Will Georgetown's momentum be affected by the loss of a player whose availability will be limited at best? And, since Smith is Georgetown's best defensive forward, how will it affect the Hoya's pressure man-to-man defense, the essence of their recent success?

Will Iona be more mentally ready to play than Georgetown? The Gaels were embarrassed in their first-ever NBC television appearance in the previous game, trailing at halftime, 57-36.

With Georgetown's depth, another Hoya strength, Thompson did not seem too concerned about Smith's injury.

"If the kids who take his (Smith's) place don't meet the challenge in this tournament, they never will anyway," Thompson said. "It doesn't matter if he's not here or we can't use him. Now's the time to play basketball."

Thompson has a number of options if Smith can't come into the game to replace starter Al Dutch at small forward. He can move Craig Shelton there and use a big front line with Mike Frazier and Ed Spriggs. He can deploy Jeff Bullis, normally Shelton's backup, or he can event try Terry Fenlon, normally the first guard off the bench.

Bullis said he is ready to contribute. playing behing Shelton has limited Bullis' game time this season.

"I feel comfortable just going into the game," Bullis said. "It feels nice getting in at any position."

Bullis seems the most likely condidate.

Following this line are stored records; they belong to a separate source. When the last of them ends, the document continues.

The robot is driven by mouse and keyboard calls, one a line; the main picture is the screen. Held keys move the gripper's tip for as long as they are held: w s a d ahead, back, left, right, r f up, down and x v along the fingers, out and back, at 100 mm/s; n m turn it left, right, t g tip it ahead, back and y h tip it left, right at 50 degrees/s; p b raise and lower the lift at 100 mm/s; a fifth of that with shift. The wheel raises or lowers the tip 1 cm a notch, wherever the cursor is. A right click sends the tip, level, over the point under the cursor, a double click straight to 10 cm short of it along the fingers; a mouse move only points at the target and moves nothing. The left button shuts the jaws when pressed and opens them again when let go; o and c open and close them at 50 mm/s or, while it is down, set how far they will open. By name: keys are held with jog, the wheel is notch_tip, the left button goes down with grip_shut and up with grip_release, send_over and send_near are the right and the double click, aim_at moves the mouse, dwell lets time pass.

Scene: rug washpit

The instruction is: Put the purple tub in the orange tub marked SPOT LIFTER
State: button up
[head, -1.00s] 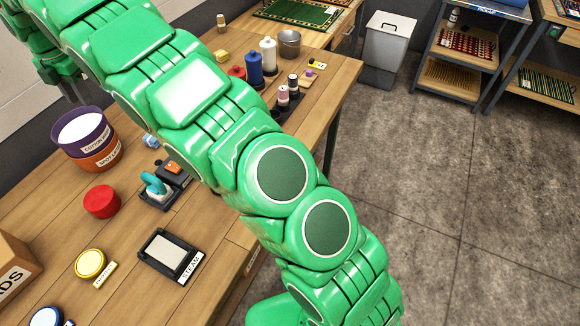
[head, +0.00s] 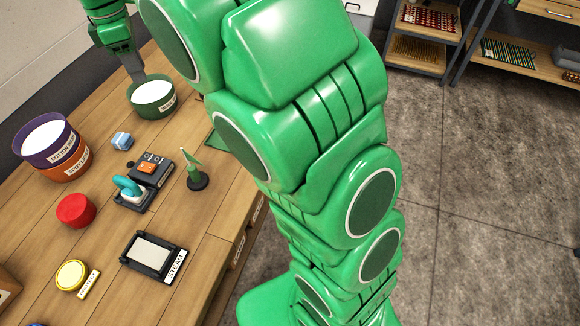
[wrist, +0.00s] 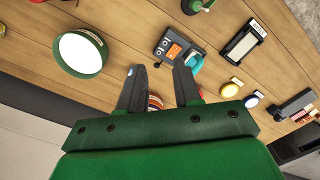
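The purple tub (head: 42,132) has a white top and a label beginning COTTON. It sits upright, nested in the orange tub (head: 76,162), whose partly readable SPOT label shows below the purple rim. My gripper (wrist: 157,68) is open and empty, its two dark fingers apart in the wrist view. In the head view it is up and to the right of the two tubs, clear of them, close to a green tub (head: 150,108) with white contents. In the wrist view a bit of orange (wrist: 155,101) shows between the fingers; the purple tub is not clearly visible there.
A small blue block (head: 121,141), a black holder with a turquoise item (head: 130,188), a red round container (head: 76,210), a yellow-lidded jar (head: 72,274) and a STEAM tray (head: 150,256) stand on the bench. A small green flag (head: 192,165) stands near the bench's right edge.

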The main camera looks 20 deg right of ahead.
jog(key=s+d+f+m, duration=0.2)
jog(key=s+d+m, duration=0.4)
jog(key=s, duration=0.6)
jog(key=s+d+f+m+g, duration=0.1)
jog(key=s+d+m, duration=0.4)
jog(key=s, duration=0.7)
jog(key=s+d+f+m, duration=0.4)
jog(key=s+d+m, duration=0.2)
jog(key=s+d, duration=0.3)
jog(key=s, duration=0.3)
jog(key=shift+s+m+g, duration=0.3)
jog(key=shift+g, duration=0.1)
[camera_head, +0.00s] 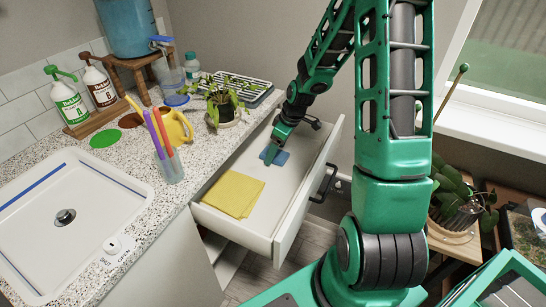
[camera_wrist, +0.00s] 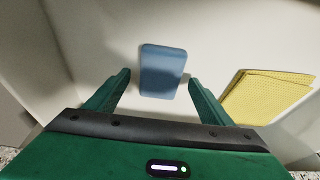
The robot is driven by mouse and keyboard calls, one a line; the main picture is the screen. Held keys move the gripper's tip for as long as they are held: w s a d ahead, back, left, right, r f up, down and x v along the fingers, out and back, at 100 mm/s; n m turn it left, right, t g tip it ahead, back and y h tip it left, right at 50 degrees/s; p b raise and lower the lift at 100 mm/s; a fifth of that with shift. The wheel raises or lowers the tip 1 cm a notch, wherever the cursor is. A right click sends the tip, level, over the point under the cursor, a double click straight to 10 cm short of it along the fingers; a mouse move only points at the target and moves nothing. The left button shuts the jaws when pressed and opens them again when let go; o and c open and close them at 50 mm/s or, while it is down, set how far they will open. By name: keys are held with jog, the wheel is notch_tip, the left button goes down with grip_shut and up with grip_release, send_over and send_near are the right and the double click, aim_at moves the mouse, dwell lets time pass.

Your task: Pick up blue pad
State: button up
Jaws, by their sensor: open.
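The blue pad (camera_head: 280,157) lies in the open white drawer (camera_head: 235,225), toward its back end. In the wrist view the blue pad (camera_wrist: 162,71) is a small rounded rectangle, a little beyond and between my fingertips. My gripper (camera_head: 270,151) is down inside the drawer by the pad in the head view, hiding part of it. In the wrist view my gripper (camera_wrist: 158,80) has its two green fingers spread apart with nothing between them but the near part of the pad. I cannot tell the height of the fingertips above the drawer floor.
A yellow cloth (camera_head: 234,193) lies in the drawer's front part, right of the pad in the wrist view (camera_wrist: 265,95). The drawer walls stand close around. The counter holds a potted plant (camera_head: 228,106), a yellow watering can (camera_head: 176,127), a cup with sticks (camera_head: 171,167) and a sink (camera_head: 65,200).

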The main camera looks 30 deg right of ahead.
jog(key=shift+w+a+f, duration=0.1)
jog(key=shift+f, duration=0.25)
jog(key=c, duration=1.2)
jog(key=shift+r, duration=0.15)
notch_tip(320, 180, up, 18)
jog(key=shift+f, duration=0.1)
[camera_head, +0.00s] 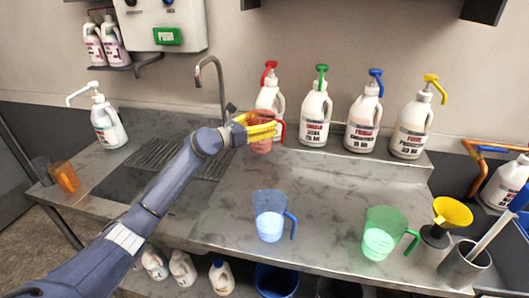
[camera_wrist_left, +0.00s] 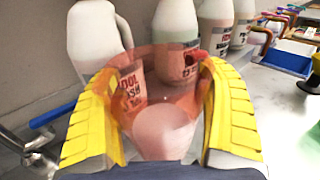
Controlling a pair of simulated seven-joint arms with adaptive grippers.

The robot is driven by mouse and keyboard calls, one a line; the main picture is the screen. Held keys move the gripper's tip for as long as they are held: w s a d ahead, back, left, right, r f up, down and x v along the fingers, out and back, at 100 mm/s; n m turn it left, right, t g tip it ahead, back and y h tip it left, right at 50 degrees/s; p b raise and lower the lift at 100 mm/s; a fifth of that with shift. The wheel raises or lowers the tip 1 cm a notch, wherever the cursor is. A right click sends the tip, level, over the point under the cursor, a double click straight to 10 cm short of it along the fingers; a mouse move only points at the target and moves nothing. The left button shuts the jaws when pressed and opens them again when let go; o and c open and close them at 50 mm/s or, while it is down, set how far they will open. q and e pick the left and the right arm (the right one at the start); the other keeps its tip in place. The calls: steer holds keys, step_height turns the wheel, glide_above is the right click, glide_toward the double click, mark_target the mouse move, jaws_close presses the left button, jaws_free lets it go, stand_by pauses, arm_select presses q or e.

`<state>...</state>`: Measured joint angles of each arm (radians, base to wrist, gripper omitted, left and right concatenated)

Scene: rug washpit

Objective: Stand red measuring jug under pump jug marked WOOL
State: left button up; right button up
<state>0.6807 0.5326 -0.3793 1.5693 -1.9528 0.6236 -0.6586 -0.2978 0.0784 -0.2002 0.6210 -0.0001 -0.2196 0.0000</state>
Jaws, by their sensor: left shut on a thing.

He has played valuable reserve roles in big Georgetown victories the last two years. He is a skinny 6-foot-7 and possesses the nice jump shot that many teams, in trying to overplay Shelton, Eric Floyd and John Duren, leave for a small forward.

"Where it (Smith's loss) hurts," Thompson said, "is defensive pressure."

"Smitty's strengths are quickness and defensive anticipation," Bullis said. "I have to make up for it with positioning, trying to outthink and outguess where they want to be."

Where Iona wants to be is in Philadelphia Friday against Maryland. When Georgetown played Iona in early January, Gael point guard Glenn Vickers was not happy and the team's press offense was not clicking.

Vickers, a four-year starter who wants to attend lay school, said Friday night that he had received a grade that he believed to be wrong and that it affected his play for two games. That included the first Georgetown contest when he scored three points, had on assist and fouled out. He also remembers Valvano's half-time speech that day: "You guys have taken five years of my work and just flushed it down the drain."

Early this morning at a delicatessen, Valvano was sipping a beer and talking sports, as were most of the patrons.

He said his team should be able to control the tempo better, as it must do. Why? "The kids understand more about the game itself." Valyano replied. "They now ask intelligent questions at practice. We're confident. The kids believe in themselves more."

Georgetown also is confident and Floyd promises the Hoyas will not be looking ahead to a rematch against Maryland. "This is a brand-new season and the stakes are different."